You are at the Canada Games. When you reflect back on your experience at the games, how do you want to remember it? What do you want to be remembered for and what do you want to tell people about how you handled the challenges of the games environment? Make a few notes somewhere that remind you of this and think about how you can remind yourself of this throughout the games. Think about something small you can do each day to maintain your perspective at the games and remember what is most important to you.   You have many other important aspects of your life. You are going to do your best and learn from your experience at the games, regardless of what happens.

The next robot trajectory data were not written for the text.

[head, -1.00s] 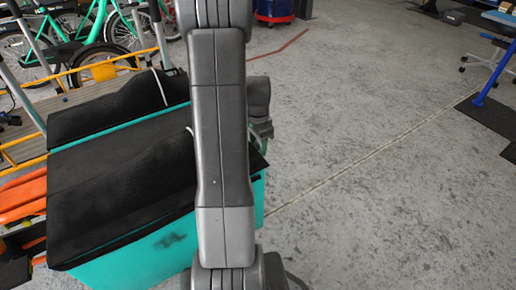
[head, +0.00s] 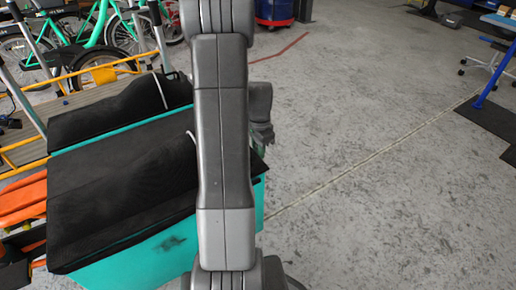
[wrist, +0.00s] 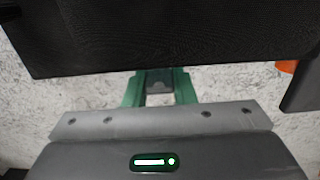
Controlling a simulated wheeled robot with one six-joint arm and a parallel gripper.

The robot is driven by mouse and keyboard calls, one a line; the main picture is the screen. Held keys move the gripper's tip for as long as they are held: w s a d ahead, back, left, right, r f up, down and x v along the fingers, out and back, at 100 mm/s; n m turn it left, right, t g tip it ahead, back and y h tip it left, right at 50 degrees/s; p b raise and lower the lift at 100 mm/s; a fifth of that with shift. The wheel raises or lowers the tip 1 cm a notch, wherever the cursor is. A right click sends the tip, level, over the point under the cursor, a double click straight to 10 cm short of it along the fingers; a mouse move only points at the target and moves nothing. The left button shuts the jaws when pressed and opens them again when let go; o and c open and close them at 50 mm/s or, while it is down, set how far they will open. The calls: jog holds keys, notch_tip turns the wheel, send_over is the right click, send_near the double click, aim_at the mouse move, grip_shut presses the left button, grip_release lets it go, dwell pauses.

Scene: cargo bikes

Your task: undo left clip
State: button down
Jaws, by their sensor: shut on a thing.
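My gripper's green fingers (wrist: 158,88) reach under the edge of a black cover in the wrist view. They are shut on a small dark grey piece between them, mostly hidden by the cover; I cannot tell for sure that it is the left clip. No clip shows clearly.
A second black cover part (head: 110,112) lies behind. Orange parts (head: 22,200) and a yellow-framed cargo bike (head: 85,75) stand at the left, with green bikes behind.

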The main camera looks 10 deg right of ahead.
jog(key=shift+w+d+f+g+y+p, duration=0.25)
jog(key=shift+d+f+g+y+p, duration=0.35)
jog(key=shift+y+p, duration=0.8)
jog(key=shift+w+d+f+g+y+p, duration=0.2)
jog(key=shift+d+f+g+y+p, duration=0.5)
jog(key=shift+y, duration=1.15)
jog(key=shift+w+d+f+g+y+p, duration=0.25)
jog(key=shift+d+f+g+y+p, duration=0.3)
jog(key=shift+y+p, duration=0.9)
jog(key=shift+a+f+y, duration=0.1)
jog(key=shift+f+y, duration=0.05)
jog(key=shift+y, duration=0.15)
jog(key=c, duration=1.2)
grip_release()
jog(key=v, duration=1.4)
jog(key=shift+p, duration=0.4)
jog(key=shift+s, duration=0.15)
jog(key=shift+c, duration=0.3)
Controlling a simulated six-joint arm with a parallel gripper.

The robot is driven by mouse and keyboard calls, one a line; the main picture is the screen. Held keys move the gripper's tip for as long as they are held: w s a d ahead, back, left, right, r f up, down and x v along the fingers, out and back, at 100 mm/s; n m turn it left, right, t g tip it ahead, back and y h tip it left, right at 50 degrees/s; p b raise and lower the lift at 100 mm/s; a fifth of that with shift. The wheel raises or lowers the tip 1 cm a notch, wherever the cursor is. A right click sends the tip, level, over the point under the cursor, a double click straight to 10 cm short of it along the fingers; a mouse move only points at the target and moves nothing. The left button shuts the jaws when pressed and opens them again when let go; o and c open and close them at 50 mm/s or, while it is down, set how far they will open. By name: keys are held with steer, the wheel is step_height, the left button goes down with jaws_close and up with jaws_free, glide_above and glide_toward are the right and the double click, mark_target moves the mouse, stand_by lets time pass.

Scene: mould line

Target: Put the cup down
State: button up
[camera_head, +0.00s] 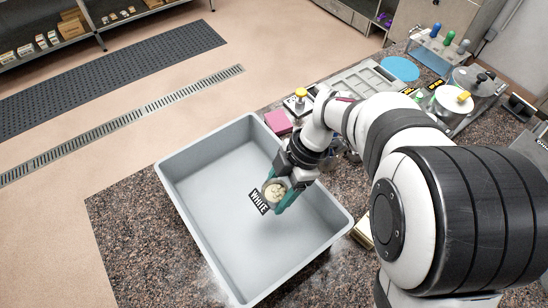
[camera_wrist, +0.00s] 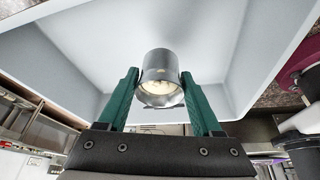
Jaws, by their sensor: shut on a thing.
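My gripper (camera_head: 283,195) is shut on a small metal cup (camera_head: 274,191), with its two green fingers on either side. The cup is above the inside of a large grey bin (camera_head: 190,215). A black tag reading WHITE (camera_head: 258,202) shows beside the cup. In the wrist view my gripper (camera_wrist: 166,95) holds the cup (camera_wrist: 159,68) between the fingertips, and pale matter shows in its mouth. The bin (camera_wrist: 90,40) fills the background there. I cannot tell how far the cup is from the bin floor.
The bin stands on a speckled counter (camera_head: 125,220). Behind it are a pink block (camera_head: 278,122), a grey compartment tray (camera_head: 362,84), a blue disc (camera_head: 400,69) and a lidded pot (camera_head: 474,80). A yellowish box (camera_head: 362,232) lies right of the bin. The bin's interior looks largely empty.

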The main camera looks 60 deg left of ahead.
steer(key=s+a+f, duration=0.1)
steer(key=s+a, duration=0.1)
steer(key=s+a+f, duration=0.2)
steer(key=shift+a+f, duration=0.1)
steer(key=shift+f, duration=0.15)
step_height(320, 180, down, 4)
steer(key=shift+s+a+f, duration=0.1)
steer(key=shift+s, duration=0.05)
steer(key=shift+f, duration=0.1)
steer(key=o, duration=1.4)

Sport is an opportunity to be your very best at something. You obviously have a unique talent as you are at the Canada Games. We know that the journey of high performance sport includes both devastating lows and phenomenal highs. Learning to manage the losses more positively along the way can be incredibly helpful to your sport success. Said differently, every time you compete it is an opportunity to learn and get better. Start to have a plan in place to learn from every experience you have. Debrief after your event and reflect on what you did well, what you want to do better, how you will do that, and also what you learned. If you did not perform the way you wanted, be kind to yourself. Think about what you might say to a teammate or someone you care about; and ask yourself “what do I need right now”. In those moments, life has already made it difficult for you and the last thing you need is to beat yourself down anymore. Plus, we know that these past experiences will become the foundation you stand upon to do great things moving forward. So keep learning, keep getting better and allow experience to shape you into the amazing performer you are meant to become.
When injuries happen, it can be devastating. There is no such thing as a good time or place for an injury. Injuries can bring on many emotions and that is okay. Allow yourself to feel them, and focus on the parts you can control. Sometimes it can be helpful to talk with someone when something happens that is not expected.